Dedicated 20 Amp Line for Audio


Lots of threads on the subject already, but I’m a little confused on one thing. Is the dedicated line just for the amplifier (in my case an integrated) and another line for the other components? Or, is it just one line for everything in the complete audio system?

Thanks!

high-amp

I have two dedicated 20 amp circuits. I use one for the amp, and place everything else on the other. I have two quad sets for a total of 8 plug-ins in my audio room. I don’t use line conditioner’s. This is good enough.

I don't know about the difference in price, but I do know the difference cryo makes. The guy who runs Cryo-One in Orting is into shifter karts, when he heard I was PCA track instructor we hit it off and so now I know all about cryo. Pulled all my wire and had him cryo, 50 cents a pound. So I know exactly the difference cryo makes from having heard the same wire in the same system before and after. 
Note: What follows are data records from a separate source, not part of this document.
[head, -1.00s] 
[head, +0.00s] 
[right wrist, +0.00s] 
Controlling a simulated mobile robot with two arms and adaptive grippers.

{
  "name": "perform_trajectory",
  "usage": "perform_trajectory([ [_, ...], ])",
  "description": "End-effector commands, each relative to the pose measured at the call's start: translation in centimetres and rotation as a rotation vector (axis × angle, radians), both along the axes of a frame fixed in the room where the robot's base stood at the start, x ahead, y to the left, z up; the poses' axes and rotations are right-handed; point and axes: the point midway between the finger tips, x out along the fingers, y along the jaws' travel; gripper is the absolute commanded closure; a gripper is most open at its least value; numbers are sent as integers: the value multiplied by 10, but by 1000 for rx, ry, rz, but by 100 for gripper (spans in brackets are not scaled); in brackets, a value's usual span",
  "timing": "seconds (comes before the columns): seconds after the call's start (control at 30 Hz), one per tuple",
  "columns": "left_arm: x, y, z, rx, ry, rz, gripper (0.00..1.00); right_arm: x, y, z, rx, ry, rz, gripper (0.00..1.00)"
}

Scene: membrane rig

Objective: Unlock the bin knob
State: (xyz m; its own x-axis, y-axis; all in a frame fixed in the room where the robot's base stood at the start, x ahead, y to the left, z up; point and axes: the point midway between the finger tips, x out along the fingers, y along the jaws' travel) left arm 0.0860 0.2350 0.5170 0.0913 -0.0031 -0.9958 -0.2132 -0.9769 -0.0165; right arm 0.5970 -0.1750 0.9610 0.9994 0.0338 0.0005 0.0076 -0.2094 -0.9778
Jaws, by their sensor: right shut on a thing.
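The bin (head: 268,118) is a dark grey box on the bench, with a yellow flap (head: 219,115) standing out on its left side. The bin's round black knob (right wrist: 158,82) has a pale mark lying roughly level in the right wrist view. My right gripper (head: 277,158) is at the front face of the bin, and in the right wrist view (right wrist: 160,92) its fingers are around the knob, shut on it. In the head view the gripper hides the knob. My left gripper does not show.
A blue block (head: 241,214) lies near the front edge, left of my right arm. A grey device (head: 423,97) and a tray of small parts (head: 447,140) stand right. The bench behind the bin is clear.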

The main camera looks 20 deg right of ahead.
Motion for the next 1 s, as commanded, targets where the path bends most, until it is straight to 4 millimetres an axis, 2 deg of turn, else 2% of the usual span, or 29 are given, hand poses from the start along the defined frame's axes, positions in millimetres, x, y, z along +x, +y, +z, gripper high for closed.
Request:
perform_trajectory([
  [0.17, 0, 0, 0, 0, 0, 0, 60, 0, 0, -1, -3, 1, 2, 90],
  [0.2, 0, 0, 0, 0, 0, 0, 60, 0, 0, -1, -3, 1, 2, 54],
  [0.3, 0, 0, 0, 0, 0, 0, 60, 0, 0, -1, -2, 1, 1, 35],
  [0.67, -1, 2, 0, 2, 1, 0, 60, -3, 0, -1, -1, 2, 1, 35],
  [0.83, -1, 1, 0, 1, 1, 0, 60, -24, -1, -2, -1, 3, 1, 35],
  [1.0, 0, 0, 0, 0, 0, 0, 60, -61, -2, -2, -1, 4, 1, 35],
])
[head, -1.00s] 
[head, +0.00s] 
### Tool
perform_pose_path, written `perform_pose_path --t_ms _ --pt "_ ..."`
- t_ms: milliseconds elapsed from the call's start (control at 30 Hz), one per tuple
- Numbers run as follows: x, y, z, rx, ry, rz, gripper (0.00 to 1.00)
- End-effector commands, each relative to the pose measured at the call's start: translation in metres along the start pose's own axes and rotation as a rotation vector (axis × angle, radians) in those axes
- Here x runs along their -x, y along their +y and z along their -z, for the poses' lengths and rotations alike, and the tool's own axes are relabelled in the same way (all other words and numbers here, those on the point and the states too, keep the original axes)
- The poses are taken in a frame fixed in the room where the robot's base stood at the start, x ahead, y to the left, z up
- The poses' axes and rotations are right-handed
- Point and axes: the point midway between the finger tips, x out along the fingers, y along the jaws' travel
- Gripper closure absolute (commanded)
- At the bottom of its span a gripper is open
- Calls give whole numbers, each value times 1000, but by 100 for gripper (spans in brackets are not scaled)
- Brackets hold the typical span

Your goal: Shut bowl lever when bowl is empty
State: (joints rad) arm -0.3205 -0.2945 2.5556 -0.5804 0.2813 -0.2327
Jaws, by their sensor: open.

Audio gear is unique compared to the average appliance that the electrical system in your house was designed to accommodate a century ago.  The original pioneers in household electrical design were designing around predictable resistive loads like toasters and incandescent lamps that demand X amount of amps continuously, but modern amplifiers are extremely dynamic electrical loads.  Also, most amplifiers are more sensitive than you may think to the many different challenges presented to them by home wiring and nearby equipment.  Even if you aren't actually fixing a problem that exists now, you are future-proofing your audio room so it can accommodate larger amplifiers or future nearby noise producing appliances.  I commend you for your effort and your sound system will reward you with better sound.

You are getting great advice from previous posts but I would like to add two recommendations. The single best thing I can recommend you do to eliminate most of those electrical problems is have a small subpanel installed very close to your audio gear and only use one electrical phase for all of the audio gear no matter how many breakers you decide to install.  For example installing a 24 space subpanel you could have a maximum 12 breakers for audio gear leaving another 12 unused breaker spaces.  This way you will have much larger wiring running most of the way to your amplifiers that can easily supply the  instantaneous current they demand.  Then, if you want to use 12 AWG the last couple feet to your outlet it doesn't matter much, but I prefer to use 6 AWG in conduits feeding a single audiophile outlet.  An audiophile power cord that doesn't break the bank like a Pangea Audio AC-9 MkII Power Cable uses 7 AWG so using a similar size wiring in the wall would make sense.  After your licensed electrician has finished the work you can hide your electrical subpanel behind a picture or sound treatment panel.  The electrician may give you grief for requesting oversize wire but they won't refuse to install it like they would if you were requesting undersized wire which would be a safety issue.

The next best thing you can do for your system is plug your amps directly into an outlet because almost all but the most expensive power conditioners will make your amps sound worse.  If you insist on plugging your amplifiers into a power conditioner, then buy something like the AudioQuest Niagara 7000 that can handle the instantaneous current demands of an amplifier.

cleeds:

 

bpoletti

Why a "dedicated circuit" when everything gets lumped together upstream of the comnpponent?

Dedicated lines can avoid the noise and voltage drop that may result from daisy chained convenience circuits. It’s a difference you can measure, so it’s silly to debate it.

Many users do both. It's not an either/or choice.

 

I stepped in some of that the last time I crossed the pasture.  It wasn't hard to scrape off my shoes but left a lingering odor.  

 

Physics and engineering does not support your claim.

Elimination of daisy chained outlets is huge. Mine was wired that way at first. Of all the things I have done with AC - cryo, 4awg, 240/120 step down - the biggest was the cheapest, eliminating the daisy chain going direct.

Considering this was the first thing I did, way back in the 90's when my system wasn't nearly as transparent and revealing of improvements as today, that is really saying something.